▶ **EXERCISE DESCRIPTION**
Everything from the line containing "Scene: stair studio" through the line containing "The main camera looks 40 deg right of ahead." should be repeated exactly, and nothing else from the data.

================================

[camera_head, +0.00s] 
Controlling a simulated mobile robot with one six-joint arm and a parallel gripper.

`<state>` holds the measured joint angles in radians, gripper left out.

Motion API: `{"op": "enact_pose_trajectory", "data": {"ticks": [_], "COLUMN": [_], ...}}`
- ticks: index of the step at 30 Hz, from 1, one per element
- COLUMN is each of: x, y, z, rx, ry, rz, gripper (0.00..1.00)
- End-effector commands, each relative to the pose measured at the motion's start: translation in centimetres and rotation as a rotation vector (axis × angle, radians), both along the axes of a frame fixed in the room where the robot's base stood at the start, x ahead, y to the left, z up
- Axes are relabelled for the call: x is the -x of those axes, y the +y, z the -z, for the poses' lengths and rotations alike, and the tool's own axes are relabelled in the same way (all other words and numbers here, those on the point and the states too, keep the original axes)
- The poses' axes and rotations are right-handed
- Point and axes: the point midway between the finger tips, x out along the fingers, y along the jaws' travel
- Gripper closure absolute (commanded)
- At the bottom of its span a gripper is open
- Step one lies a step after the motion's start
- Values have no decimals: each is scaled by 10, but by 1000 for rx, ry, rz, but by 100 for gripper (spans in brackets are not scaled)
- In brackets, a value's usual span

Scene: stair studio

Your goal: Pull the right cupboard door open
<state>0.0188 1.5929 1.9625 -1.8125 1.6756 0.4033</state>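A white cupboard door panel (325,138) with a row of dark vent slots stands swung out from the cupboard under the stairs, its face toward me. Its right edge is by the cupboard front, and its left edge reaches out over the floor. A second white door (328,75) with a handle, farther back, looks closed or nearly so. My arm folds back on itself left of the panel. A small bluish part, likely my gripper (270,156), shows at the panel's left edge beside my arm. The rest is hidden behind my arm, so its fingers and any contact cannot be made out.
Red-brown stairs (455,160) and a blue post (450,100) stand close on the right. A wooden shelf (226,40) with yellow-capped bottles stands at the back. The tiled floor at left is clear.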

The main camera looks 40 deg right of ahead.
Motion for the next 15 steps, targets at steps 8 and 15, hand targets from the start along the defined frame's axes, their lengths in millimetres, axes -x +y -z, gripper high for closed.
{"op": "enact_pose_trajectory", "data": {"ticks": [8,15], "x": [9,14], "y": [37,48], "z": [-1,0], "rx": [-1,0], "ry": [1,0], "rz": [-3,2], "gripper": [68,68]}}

================================

▶ **WRITTEN SOLUTION**
Scene: stair studio

Your goal: Pull the right cupboard door open
<state>0.0188 1.5929 1.9625 -1.8125 1.6756 0.4033</state>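A white cupboard door panel (325,138) with a row of dark vent slots stands swung out from the cupboard under the stairs, its face toward me. Its right edge is by the cupboard front, and its left edge reaches out over the floor. A second white door (328,75) with a handle, farther back, looks closed or nearly so. My arm folds back on itself left of the panel. A small bluish part, likely my gripper (270,156), shows at the panel's left edge beside my arm. The rest is hidden behind my arm, so its fingers and any contact cannot be made out.
Red-brown stairs (455,160) and a blue post (450,100) stand close on the right. A wooden shelf (226,40) with yellow-capped bottles stands at the back. The tiled floor at left is clear.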

The main camera looks 40 deg right of ahead.

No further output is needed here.